Rapid Scan SAST is designed to provide lightning-fast results as developers are coding, in their IDE, and it can be easily integrated into CI platforms for scans during CI builds. Along with identifying IaC security flaws, Rapid Scan SAST also looks for API misuses and vulnerable configurations in the software code and provides developers with actionable findings. Rapid Scan SAST currently supports scanning for Terraform, AWS CloudFormation, and Kubernetes IaC files. It provides support for GitHub Actions and GitLab CI for scan automation and issue management, as well as for multiple analysis output formats (SARIF, JSON, or console). It will be available in the Code Sight™ IDE plugin for Visual Studio Code later this month, to help developers find and fix issues as they are coding.
Figure 2 is an example of an AWS relational database instance deployment YAML file in the vulnerable-by-design open source KaiMonkey project. The database is publicly accessible, and Rapid Scan SAST flags it as a critical issue.
The Code Sight IDE plugin is easy to use for developers. The left pane in Figure 2 shows a list of the issues found during a scan. When you select an issue, it displays the code and the line and location where the issue is present, and a brief description. You can see the detailed description, remediation advice, and options to dismiss the issue when hovering the cursor over it, or take appropriate action as you are writing the code.

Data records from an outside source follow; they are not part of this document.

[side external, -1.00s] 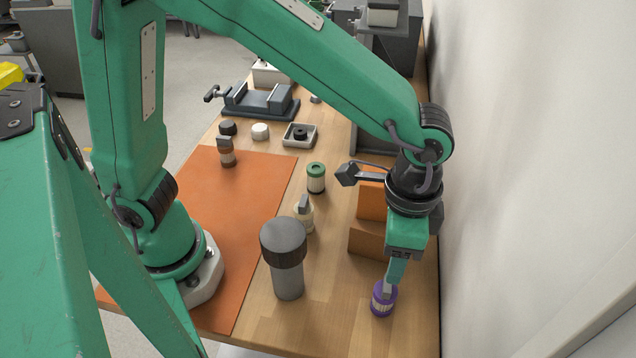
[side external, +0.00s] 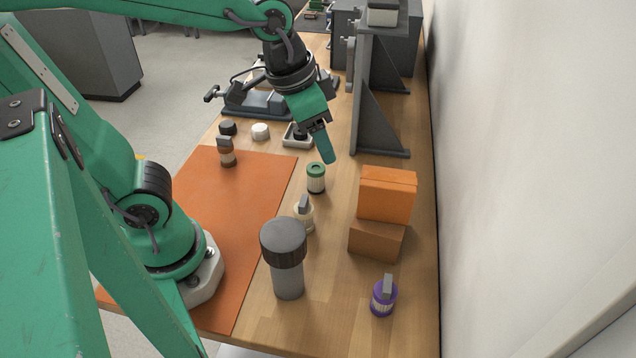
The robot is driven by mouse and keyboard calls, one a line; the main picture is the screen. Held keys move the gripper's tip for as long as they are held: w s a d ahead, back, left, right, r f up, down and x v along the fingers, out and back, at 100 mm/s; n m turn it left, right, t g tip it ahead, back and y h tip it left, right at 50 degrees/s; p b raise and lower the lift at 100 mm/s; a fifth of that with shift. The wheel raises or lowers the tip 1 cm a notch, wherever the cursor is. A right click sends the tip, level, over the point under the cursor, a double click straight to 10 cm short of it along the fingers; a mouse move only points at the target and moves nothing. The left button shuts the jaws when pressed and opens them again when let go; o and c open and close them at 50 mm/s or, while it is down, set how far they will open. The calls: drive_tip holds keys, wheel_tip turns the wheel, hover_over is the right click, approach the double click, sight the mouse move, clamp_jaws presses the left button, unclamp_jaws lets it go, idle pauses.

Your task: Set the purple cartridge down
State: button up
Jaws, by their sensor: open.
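The purple cartridge (side external: 383,301) stands upright on the wooden table near its front right end. My gripper (side external: 326,158) is open and empty, in the air above the green-topped cartridge (side external: 316,179), well behind and to the left of the purple one. The far finger is mostly hidden behind the near one.
A grey canister with a dark cap (side external: 286,262) and a cream cartridge (side external: 303,215) stand mid-table. Orange and brown boxes (side external: 376,238) are stacked at right. A grey angle bracket (side external: 371,110) and vise (side external: 258,101) stand behind. An orange mat (side external: 230,210) lies left.

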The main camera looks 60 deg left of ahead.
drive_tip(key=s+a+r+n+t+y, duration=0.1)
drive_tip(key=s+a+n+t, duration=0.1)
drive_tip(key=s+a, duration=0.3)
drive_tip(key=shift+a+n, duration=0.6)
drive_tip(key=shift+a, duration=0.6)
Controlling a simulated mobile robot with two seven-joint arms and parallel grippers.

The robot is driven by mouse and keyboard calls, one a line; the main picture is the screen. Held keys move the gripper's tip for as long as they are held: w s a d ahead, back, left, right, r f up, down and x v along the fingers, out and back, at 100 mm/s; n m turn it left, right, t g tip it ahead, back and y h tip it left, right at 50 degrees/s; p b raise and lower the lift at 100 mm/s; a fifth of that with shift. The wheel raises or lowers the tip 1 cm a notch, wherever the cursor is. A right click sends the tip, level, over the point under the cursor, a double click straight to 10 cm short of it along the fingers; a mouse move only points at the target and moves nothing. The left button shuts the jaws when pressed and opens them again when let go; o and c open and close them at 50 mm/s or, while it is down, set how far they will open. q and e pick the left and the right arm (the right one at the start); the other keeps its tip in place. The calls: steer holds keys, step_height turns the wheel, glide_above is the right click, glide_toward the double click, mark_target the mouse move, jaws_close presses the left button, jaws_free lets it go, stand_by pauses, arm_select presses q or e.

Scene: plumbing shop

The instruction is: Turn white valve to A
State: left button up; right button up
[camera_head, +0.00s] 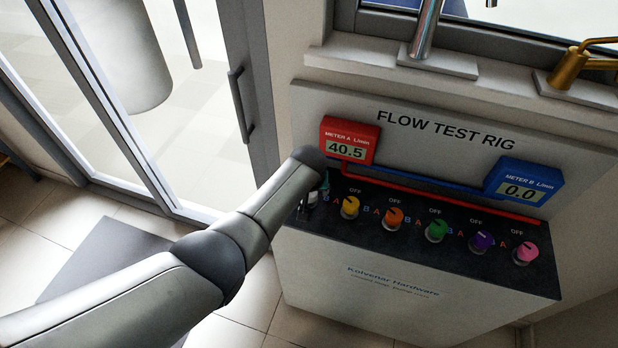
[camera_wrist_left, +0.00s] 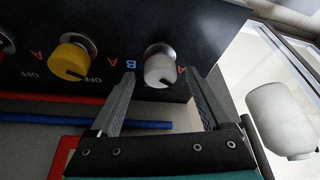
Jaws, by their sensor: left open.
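The white valve (camera_wrist_left: 159,70) is a round knob on the dark sloping panel of the flow test rig. In the left wrist view it sits between the tips of my left gripper's fingers (camera_wrist_left: 160,76), which are open on either side of it. Its dark pointer mark faces the lower right of that view. A red A and a blue B flank it. In the head view my left gripper (camera_head: 314,195) is at the panel's left end, and my arm and gripper largely hide the white valve. My right gripper is not seen.
Meter A (camera_head: 346,141) reads 40.5; meter B (camera_head: 523,182) reads 0.0. A glass door (camera_head: 180,110) stands at left.

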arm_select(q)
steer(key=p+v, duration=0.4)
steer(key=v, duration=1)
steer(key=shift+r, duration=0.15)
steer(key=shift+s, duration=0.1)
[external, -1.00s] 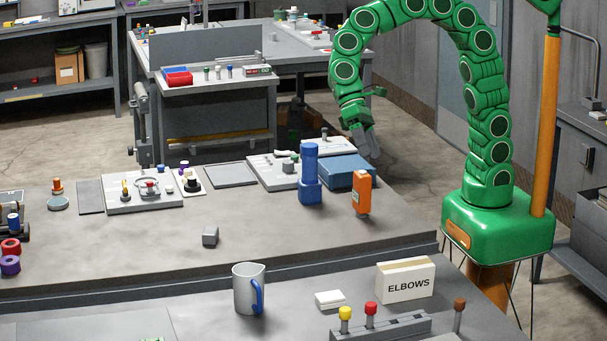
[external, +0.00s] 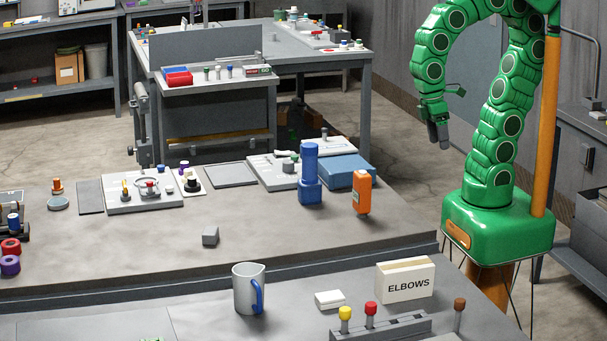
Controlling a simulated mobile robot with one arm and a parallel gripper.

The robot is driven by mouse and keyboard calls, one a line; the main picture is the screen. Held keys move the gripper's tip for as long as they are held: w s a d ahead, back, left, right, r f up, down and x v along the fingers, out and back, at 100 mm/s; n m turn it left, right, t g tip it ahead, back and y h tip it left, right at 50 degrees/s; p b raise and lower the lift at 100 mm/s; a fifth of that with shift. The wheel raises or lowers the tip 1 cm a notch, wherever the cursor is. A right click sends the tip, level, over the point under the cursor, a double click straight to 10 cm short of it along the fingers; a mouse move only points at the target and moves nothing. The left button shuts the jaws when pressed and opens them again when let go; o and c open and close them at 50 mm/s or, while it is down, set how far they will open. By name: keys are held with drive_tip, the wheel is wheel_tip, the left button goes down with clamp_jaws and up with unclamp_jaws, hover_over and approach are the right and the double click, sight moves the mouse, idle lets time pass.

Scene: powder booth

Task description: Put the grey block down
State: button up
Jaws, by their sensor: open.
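A small grey block (external: 210,236) rests on the grey bench top (external: 130,245), left of the middle and near the bench's front edge. Nothing touches it. My gripper (external: 441,146) hangs in the air to the right of the bench, fingers pointing down, well away from the block. It is open, and nothing shows between its fingers.
An orange device (external: 362,193), a blue bottle-like tool (external: 310,175) and a blue box (external: 347,172) stand at the bench's right end. A mug (external: 249,289) and the ELBOWS box (external: 405,280) stand on the nearer bench. The bench around the block is clear.

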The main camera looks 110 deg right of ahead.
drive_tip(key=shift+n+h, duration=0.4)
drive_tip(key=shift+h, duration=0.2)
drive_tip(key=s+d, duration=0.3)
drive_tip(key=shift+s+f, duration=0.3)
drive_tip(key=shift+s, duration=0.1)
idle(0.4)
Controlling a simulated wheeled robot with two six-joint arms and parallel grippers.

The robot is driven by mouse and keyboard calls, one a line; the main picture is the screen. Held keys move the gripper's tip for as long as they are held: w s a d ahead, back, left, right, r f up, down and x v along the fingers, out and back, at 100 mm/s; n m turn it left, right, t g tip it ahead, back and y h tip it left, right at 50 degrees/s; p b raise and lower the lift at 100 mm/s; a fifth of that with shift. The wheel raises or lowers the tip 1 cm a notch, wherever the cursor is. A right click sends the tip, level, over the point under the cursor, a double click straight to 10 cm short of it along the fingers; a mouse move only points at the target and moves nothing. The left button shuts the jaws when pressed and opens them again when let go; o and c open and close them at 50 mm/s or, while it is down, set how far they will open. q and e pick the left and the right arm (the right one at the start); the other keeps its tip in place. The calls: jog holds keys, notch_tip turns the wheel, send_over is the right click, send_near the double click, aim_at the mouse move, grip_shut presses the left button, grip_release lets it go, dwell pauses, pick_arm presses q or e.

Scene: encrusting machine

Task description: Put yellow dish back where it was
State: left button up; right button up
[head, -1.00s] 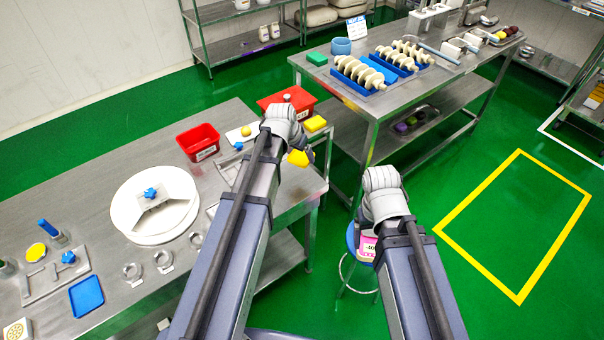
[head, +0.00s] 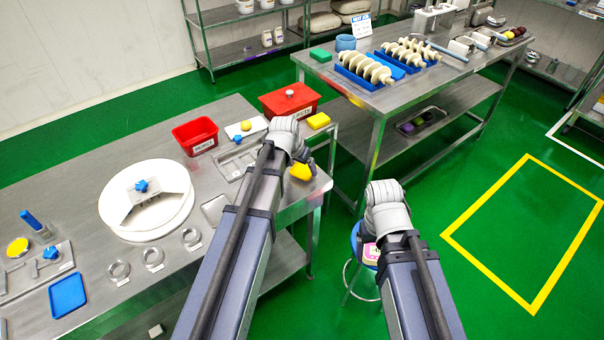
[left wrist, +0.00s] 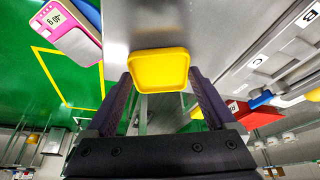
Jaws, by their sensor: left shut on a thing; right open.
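My left gripper (head: 302,168) is shut on the yellow dish (head: 299,173) near the right end of the left steel table (head: 160,262). In the left wrist view the dish (left wrist: 158,69) is a shallow rounded square between the two fingers, with steel tabletop behind it. I cannot tell whether the dish touches the table. My right gripper (head: 376,236) is mostly hidden behind its own wrist, away from the tables, near a blue stool; nothing is seen held in it.
Green floor on the right is clear.

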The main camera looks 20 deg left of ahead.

Figure 2: Code Sight IDE plugin flags an issue and the location where it appears in the code.
Similarly, once you configure GitHub Actions to run Rapid Scan SAST and upload the analysis results, you can view them in the GitHub Security dashboard. Figure 3 below is an example of the same issue shown in Figure 2, as seen in the GitHub dashboard. It highlights the line and location where the issue is found, flags the issue as “Error” (translating to High or Critical severity issue), and provides a brief description of the issue and fix recommendation.
Figure 3: GitHub dashboard highlights the line and location of the flagged issue.